Import a variable text file

  • I need to import a text file using a stored procedure. Problem is it is a variable field, variable row length file.  The fields are denoted with the following syntax (####) with #### being a 1 to 4 digit number describing the field. I.E.  (1), (72)  etc. The field value follows the field designator

    ex:  row 1:    00001(1)123456(72)34442233(73)3(4)fffff

           row 2:   00002(1)3456(72)3233(73)2(5)kjkjl(1501)kjk

           row 3:   00003(72)0151 (1)             (73)2(3)001289 (4)B

          ...

    So the rows will contain variable fields and variable length values in those fields.

    I have tried the following

    BULK INSERT compares..ispread FROM 'd:\compares\isp.txt' WITH (DATAFILETYPE = 'char',FIELDTERMINATOR = '(',ROWTERMINATOR = '\r\n')

    and get the following error

    Bulk Insert fails. Column is too long in the data file for row 1, column 70. Make sure the field terminator and row terminator are specified correctly.

    I know that there are less than 70 open parentheses in the file.

    My table is defined with col001 thru col070. It's like it is not parsing correctly on the (

    Have also tied select into with text file as linked server into table with just one column. Unfortunately my data contains commas and no field names and it takes the first row as the column names and splits fields on commas so the results are garbage.

    Any suggestions????

     

     

     

     

  • Here's one way to get your data into the database.

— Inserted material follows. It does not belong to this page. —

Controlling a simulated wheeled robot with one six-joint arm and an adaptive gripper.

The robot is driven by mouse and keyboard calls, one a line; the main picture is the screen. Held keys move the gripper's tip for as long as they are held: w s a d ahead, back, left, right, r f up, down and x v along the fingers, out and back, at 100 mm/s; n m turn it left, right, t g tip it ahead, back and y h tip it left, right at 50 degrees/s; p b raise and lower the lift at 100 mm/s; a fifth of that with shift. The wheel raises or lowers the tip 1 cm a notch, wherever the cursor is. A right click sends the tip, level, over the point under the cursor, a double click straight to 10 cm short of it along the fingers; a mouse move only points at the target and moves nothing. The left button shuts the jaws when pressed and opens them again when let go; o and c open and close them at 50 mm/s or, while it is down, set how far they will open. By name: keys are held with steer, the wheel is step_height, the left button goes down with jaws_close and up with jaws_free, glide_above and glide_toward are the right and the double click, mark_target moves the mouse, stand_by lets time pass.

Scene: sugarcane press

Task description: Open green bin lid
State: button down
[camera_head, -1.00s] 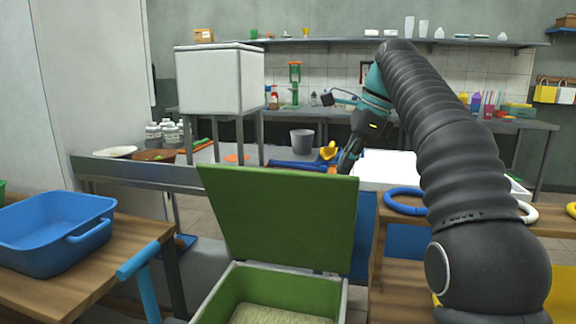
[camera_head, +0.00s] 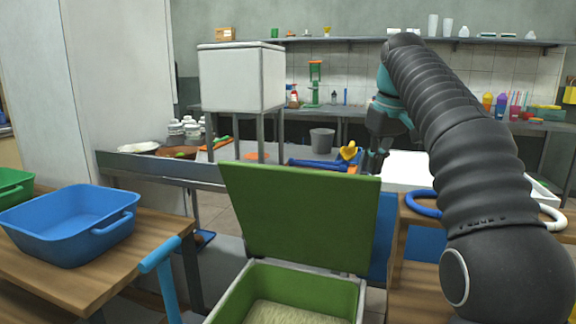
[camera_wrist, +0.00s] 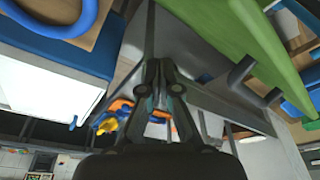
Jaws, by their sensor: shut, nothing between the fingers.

    Create a format file that defines a row that is one field wide and is wider than the widest possible row in your input file.  Like so:


    8.0

    1

    1 SQLCHAR 0 255 "\r\n" 1 StringColumn ""

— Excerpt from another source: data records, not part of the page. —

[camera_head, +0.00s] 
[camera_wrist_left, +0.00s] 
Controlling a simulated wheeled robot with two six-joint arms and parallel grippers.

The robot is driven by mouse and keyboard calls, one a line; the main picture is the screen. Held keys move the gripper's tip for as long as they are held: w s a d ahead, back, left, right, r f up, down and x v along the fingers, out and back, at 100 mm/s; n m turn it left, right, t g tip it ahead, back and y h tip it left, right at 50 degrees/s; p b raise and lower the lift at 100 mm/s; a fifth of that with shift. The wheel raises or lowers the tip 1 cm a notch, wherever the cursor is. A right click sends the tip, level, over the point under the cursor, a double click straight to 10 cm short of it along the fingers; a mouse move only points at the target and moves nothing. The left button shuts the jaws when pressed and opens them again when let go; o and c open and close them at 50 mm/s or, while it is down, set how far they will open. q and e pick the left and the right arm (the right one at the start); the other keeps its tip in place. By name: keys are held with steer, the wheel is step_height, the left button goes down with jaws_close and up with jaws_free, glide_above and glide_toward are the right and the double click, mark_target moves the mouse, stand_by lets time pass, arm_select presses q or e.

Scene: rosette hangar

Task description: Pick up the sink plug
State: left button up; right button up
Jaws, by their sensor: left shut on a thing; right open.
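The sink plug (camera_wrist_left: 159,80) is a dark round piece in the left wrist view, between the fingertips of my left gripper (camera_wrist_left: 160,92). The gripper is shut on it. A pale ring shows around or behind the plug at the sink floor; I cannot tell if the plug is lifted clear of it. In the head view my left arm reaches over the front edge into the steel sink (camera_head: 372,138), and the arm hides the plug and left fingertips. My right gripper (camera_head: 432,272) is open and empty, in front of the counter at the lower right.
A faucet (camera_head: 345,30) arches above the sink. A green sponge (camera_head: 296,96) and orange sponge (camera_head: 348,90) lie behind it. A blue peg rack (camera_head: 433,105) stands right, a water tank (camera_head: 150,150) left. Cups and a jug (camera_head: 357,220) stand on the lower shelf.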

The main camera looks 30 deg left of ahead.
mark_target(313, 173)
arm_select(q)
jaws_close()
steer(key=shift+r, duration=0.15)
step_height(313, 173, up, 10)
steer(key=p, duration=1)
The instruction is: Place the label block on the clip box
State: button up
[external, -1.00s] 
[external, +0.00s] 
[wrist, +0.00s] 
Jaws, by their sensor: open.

    (Don't forget that extra carriage return at the end of the format file.)  Notice that the field terminator is \r\n.  Create a base table that is the same size as the field in your input file, like so:

    CREATE TABLE dbo.TestColumns (StringColumn varchar(255))

    bcp, when it reads a format file, seems to think that the last field terminator in a row is also the row terminator.  Since you only have the one field, it thinks \r\n is also the row terminator, and :

    TRUNCATE TABLE dbo.TestColumns

    BULK INSERT dbo.TestColumns FROM '\\yourserver\DATA\testbcp.txt'

     WITH (FORMATFILE = '\\yourserver\DATA\testbcp.fmt')

    select * from dbo.TestColumns

    Now you have to SUBSTRING your way through the table you just loaded, which is more tedious than difficult.  Good luck with that.

     

    There is no "i" in team, but idiot has two.
  • Thanks that worked, but I was really hoping to get the columns parsed out on insert. I already have the code to parse the ##) from the front of each column too bad TSQL does not have a split function like basic!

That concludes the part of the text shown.